Gordon "Red" Berenson is one of the legendary names in hockey history, both in the college and professional ranks. Nicknamed for his red hair which he's carried through his career, Berenson has left a mark on the game of hockey at nearly every turn.

Berenson, a native of Regina, Saskatchewan, was one of the most successful collegiate hockey players in NCAA history as a 3-year varsity letterwinner and former captain for the University of Michigan. Berenson was an All-American in both 1961 and 1962, and his 43 goals in 1962 still stands as a University of Michigan record.

Almost immediately after his final NCAA game (literally the next night after), Berenson became to first player to jump immediately from collegiate to professional hockey, eventually playing in 9 games for the Montreal Canadians of the NHL.

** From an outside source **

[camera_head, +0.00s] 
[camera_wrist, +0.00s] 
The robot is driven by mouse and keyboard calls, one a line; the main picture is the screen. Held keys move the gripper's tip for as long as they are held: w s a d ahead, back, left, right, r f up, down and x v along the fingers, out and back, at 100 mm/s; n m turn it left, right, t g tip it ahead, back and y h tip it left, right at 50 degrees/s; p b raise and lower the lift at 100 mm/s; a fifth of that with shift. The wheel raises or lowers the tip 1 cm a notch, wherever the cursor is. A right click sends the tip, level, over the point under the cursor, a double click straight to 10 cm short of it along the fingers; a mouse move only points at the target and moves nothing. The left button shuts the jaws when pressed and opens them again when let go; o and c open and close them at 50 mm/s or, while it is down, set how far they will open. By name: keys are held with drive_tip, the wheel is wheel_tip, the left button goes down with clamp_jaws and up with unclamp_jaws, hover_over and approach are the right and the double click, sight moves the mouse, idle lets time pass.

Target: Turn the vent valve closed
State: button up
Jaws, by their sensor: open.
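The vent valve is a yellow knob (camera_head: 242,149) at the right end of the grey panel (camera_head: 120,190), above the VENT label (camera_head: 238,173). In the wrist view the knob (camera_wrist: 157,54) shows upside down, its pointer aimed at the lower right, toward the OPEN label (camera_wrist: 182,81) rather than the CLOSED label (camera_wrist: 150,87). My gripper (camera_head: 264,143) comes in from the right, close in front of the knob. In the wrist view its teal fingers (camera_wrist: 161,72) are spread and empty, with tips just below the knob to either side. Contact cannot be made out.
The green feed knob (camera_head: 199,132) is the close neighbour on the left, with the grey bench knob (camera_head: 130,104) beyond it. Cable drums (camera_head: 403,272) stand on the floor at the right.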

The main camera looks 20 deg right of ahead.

Even though he tallied an impressive 261 goals and 397 assists in 987 NHL games over his career, Berenson is probably best known for having scored six goals in a single NHL game against the Philadelphia Flyers while playing for the St. Louis Blues in 1968. That's only one goal short of the all-time NHL record for goals scored in a game. He also holds sole possession of the NHL record of most goals scored in a single period (4).

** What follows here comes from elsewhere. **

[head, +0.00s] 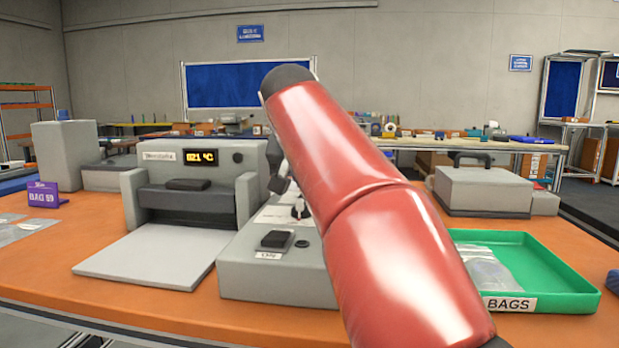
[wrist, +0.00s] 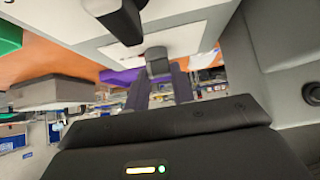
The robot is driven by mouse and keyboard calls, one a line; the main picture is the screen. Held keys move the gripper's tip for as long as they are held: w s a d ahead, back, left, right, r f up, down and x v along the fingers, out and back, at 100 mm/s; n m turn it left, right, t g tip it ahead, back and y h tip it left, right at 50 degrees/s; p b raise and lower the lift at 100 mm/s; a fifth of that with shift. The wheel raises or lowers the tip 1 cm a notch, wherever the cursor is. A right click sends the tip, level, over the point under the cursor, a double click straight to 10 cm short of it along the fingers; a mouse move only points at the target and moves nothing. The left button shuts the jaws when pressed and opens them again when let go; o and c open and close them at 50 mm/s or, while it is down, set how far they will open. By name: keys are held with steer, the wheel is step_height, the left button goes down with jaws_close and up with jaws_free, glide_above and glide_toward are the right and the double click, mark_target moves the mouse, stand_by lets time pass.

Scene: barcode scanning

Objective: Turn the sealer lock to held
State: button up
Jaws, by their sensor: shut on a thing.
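The sealer (head: 195,185) is a grey machine with a lit display reading about 021 °C, left of centre in the head view. A grey control box with a black switch (head: 274,240) stands to its right. A pale panel with a small dark lock knob (head: 299,210) shows behind that box, partly covered by my red arm. In the wrist view my gripper (wrist: 158,80) has its two fingers closed on a dark grey lock knob (wrist: 157,62) against the pale panel. Which lock position it points to cannot be read. My gripper is mostly hidden in the head view.
A green tray (head: 570,288) marked BAGS, with clear bags, lies at the right. A purple BAG sign (head: 43,199) stands at the left. A grey box with a handle (head: 482,190) is at the back right. Orange table (head: 60,262) is bare at front left.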

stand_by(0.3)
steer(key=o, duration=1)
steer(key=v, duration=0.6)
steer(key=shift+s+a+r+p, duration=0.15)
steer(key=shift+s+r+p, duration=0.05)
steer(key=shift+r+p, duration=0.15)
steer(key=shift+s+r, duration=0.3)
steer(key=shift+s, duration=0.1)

Berenson also scored at least 20 goals in seven different seasons in the NHL, playing for Montreal, St. Louis, the Detroit Red Wings, and the New York Rangers. After retiring following the 1977-78 season, Berenson moved on to coaching and served as an assistant with the Buffalo Sabres of the NHL under legendary coach Scotty Bowman, before accepting the position of head coach at his alma mater of Michigan, a member of the Central Collegiate Hockey Association, in 1984.

At the helm of Michigan, Berenson had accumulated a record of 448 wins, 220 losses, and 45 ties with a winning percentage of .660 heading into the 2001-2002 season, and is a big reason for the Wolverines' return to the ranks of CCHA and collegiate hockey powerhouses.

Berenson is a member of the University of Michigan Athletic Hall of Honor, the Michigan Sports Hall of Fame, and the Saskatchewan Sports Hall of Fame. He was also voted to the NCAA All-Time Collegiate Hockey Team in 1996-1997.